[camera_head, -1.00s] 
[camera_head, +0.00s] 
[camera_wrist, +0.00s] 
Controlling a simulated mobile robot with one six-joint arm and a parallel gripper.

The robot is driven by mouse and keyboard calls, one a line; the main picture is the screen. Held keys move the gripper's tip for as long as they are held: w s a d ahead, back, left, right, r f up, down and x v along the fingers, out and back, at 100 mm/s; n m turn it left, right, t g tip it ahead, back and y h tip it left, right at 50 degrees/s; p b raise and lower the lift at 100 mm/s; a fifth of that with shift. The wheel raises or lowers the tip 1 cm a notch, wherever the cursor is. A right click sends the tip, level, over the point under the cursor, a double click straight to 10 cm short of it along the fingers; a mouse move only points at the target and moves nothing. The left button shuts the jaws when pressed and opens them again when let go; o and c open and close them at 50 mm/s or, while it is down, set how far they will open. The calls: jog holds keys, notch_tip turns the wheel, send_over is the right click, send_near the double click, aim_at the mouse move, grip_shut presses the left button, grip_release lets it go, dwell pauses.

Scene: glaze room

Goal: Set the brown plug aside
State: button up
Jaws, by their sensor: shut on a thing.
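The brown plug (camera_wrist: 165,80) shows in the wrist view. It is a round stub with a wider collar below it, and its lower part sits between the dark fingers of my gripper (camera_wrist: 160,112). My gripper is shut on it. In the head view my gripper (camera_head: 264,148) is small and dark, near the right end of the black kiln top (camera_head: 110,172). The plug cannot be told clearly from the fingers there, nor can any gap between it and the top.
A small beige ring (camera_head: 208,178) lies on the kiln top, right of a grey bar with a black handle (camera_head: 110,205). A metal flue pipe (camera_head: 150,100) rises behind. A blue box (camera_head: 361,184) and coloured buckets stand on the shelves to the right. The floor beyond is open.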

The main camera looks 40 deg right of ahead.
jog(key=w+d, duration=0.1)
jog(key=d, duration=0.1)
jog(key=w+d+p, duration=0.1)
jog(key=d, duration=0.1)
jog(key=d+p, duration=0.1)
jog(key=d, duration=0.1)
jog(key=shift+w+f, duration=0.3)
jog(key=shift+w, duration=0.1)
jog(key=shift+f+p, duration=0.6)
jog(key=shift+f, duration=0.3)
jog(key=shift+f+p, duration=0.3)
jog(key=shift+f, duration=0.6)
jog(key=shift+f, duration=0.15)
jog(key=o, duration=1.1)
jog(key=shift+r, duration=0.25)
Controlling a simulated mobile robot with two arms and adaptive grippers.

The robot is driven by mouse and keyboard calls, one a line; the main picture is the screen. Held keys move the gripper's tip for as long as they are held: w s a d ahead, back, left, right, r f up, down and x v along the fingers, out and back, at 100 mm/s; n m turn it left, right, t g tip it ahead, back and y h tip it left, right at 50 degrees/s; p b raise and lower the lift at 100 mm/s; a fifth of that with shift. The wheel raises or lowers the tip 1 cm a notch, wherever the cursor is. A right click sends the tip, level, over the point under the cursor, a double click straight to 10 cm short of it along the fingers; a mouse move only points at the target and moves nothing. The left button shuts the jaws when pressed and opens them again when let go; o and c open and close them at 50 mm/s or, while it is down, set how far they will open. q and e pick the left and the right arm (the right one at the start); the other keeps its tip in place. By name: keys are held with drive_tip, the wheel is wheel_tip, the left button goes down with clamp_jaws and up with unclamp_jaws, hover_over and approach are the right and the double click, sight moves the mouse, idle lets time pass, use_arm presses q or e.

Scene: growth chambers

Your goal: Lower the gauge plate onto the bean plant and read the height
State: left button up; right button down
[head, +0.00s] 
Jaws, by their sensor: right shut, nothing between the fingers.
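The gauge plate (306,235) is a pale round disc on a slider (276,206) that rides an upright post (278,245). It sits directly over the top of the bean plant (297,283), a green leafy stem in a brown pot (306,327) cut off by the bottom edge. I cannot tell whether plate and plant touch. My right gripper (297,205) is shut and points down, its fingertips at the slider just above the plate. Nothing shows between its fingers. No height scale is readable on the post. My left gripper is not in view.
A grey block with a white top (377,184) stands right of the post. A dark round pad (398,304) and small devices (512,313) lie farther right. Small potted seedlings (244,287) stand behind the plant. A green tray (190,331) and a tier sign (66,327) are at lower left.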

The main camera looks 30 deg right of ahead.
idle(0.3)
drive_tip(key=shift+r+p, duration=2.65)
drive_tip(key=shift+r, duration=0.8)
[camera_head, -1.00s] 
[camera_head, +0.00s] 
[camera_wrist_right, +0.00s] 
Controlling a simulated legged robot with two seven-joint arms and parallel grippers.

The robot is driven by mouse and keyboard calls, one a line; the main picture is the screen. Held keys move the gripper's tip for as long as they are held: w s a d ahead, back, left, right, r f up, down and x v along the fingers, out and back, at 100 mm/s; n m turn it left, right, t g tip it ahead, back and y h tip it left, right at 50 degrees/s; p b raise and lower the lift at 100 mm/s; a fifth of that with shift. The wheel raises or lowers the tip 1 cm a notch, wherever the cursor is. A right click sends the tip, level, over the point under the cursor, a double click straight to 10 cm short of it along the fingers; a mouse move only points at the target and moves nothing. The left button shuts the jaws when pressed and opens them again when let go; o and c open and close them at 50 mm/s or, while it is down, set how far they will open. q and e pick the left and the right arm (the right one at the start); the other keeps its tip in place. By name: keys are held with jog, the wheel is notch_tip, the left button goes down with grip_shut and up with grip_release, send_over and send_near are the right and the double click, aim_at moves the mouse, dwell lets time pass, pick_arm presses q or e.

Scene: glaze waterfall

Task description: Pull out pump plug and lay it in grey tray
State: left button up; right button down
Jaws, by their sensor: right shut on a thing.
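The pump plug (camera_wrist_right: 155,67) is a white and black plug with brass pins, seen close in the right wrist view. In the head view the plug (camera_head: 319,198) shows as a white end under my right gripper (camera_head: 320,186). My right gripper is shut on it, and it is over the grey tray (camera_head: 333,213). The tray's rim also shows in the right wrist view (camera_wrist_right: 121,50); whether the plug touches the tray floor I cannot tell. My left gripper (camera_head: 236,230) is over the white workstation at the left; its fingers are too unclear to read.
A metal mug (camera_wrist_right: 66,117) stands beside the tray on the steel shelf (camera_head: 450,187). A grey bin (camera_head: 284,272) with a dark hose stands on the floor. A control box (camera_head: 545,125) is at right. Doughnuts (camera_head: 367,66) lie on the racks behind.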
☆ ☆ ☆ ☆ ☆
Prompt:
Write out every entry above, word for word.

Full response:
[camera_head, -1.00s] 
[camera_head, +0.00s] 
[camera_wrist, +0.00s] 
Controlling a simulated mobile robot with one six-joint arm and a parallel gripper.

The robot is driven by mouse and keyboard calls, one a line; the main picture is the screen. Held keys move the gripper's tip for as long as they are held: w s a d ahead, back, left, right, r f up, down and x v along the fingers, out and back, at 100 mm/s; n m turn it left, right, t g tip it ahead, back and y h tip it left, right at 50 degrees/s; p b raise and lower the lift at 100 mm/s; a fifth of that with shift. The wheel raises or lowers the tip 1 cm a notch, wherever the cursor is. A right click sends the tip, level, over the point under the cursor, a double click straight to 10 cm short of it along the fingers; a mouse move only points at the target and moves nothing. The left button shuts the jaws when pressed and opens them again when let go; o and c open and close them at 50 mm/s or, while it is down, set how far they will open. The calls: jog holds keys, notch_tip turns the wheel, send_over is the right click, send_near the double click, aim_at the mouse move, grip_shut presses the left button, grip_release lets it go, dwell pauses.

Scene: glaze room

Goal: Set the brown plug aside
State: button up
Jaws, by their sensor: shut on a thing.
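The brown plug (camera_wrist: 165,80) shows in the wrist view. It is a round stub with a wider collar below it, and its lower part sits between the dark fingers of my gripper (camera_wrist: 160,112). My gripper is shut on it. In the head view my gripper (camera_head: 264,148) is small and dark, near the right end of the black kiln top (camera_head: 110,172). The plug cannot be told clearly from the fingers there, nor can any gap between it and the top.
A small beige ring (camera_head: 208,178) lies on the kiln top, right of a grey bar with a black handle (camera_head: 110,205). A metal flue pipe (camera_head: 150,100) rises behind. A blue box (camera_head: 361,184) and coloured buckets stand on the shelves to the right. The floor beyond is open.

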The main camera looks 40 deg right of ahead.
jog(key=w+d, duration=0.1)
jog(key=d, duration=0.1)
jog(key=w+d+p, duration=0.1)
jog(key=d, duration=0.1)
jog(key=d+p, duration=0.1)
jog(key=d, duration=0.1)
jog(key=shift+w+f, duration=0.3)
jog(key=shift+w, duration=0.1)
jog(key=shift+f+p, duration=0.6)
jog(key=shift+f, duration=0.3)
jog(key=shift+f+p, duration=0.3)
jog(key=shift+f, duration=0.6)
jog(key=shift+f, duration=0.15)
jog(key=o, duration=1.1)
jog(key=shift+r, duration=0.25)
Controlling a simulated mobile robot with two arms and adaptive grippers.

The robot is driven by mouse and keyboard calls, one a line; the main picture is the screen. Held keys move the gripper's tip for as long as they are held: w s a d ahead, back, left, right, r f up, down and x v along the fingers, out and back, at 100 mm/s; n m turn it left, right, t g tip it ahead, back and y h tip it left, right at 50 degrees/s; p b raise and lower the lift at 100 mm/s; a fifth of that with shift. The wheel raises or lowers the tip 1 cm a notch, wherever the cursor is. A right click sends the tip, level, over the point under the cursor, a double click straight to 10 cm short of it along the fingers; a mouse move only points at the target and moves nothing. The left button shuts the jaws when pressed and opens them again when let go; o and c open and close them at 50 mm/s or, while it is down, set how far they will open. q and e pick the left and the right arm (the right one at the start); the other keeps its tip in place. By name: keys are held with drive_tip, the wheel is wheel_tip, the left button goes down with clamp_jaws and up with unclamp_jaws, hover_over and approach are the right and the double click, sight moves the mouse, idle lets time pass, use_arm presses q or e.

Scene: growth chambers

Your goal: Lower the gauge plate onto the bean plant and read the height
State: left button up; right button down
[head, +0.00s] 
Jaws, by their sensor: right shut, nothing between the fingers.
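The gauge plate (306,235) is a pale round disc on a slider (276,206) that rides an upright post (278,245). It sits directly over the top of the bean plant (297,283), a green leafy stem in a brown pot (306,327) cut off by the bottom edge. I cannot tell whether plate and plant touch. My right gripper (297,205) is shut and points down, its fingertips at the slider just above the plate. Nothing shows between its fingers. No height scale is readable on the post. My left gripper is not in view.
A grey block with a white top (377,184) stands right of the post. A dark round pad (398,304) and small devices (512,313) lie farther right. Small potted seedlings (244,287) stand behind the plant. A green tray (190,331) and a tier sign (66,327) are at lower left.

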The main camera looks 30 deg right of ahead.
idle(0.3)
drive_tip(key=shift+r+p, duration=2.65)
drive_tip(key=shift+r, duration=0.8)
[camera_head, -1.00s] 
[camera_head, +0.00s] 
[camera_wrist_right, +0.00s] 
Controlling a simulated legged robot with two seven-joint arms and parallel grippers.

The robot is driven by mouse and keyboard calls, one a line; the main picture is the screen. Held keys move the gripper's tip for as long as they are held: w s a d ahead, back, left, right, r f up, down and x v along the fingers, out and back, at 100 mm/s; n m turn it left, right, t g tip it ahead, back and y h tip it left, right at 50 degrees/s; p b raise and lower the lift at 100 mm/s; a fifth of that with shift. The wheel raises or lowers the tip 1 cm a notch, wherever the cursor is. A right click sends the tip, level, over the point under the cursor, a double click straight to 10 cm short of it along the fingers; a mouse move only points at the target and moves nothing. The left button shuts the jaws when pressed and opens them again when let go; o and c open and close them at 50 mm/s or, while it is down, set how far they will open. q and e pick the left and the right arm (the right one at the start); the other keeps its tip in place. By name: keys are held with jog, the wheel is notch_tip, the left button goes down with grip_shut and up with grip_release, send_over and send_near are the right and the double click, aim_at moves the mouse, dwell lets time pass, pick_arm presses q or e.

Scene: glaze waterfall

Task description: Pull out pump plug and lay it in grey tray
State: left button up; right button down
Jaws, by their sensor: right shut on a thing.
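The pump plug (camera_wrist_right: 155,67) is a white and black plug with brass pins, seen close in the right wrist view. In the head view the plug (camera_head: 319,198) shows as a white end under my right gripper (camera_head: 320,186). My right gripper is shut on it, and it is over the grey tray (camera_head: 333,213). The tray's rim also shows in the right wrist view (camera_wrist_right: 121,50); whether the plug touches the tray floor I cannot tell. My left gripper (camera_head: 236,230) is over the white workstation at the left; its fingers are too unclear to read.
A metal mug (camera_wrist_right: 66,117) stands beside the tray on the steel shelf (camera_head: 450,187). A grey bin (camera_head: 284,272) with a dark hose stands on the floor. A control box (camera_head: 545,125) is at right. Doughnuts (camera_head: 367,66) lie on the racks behind.

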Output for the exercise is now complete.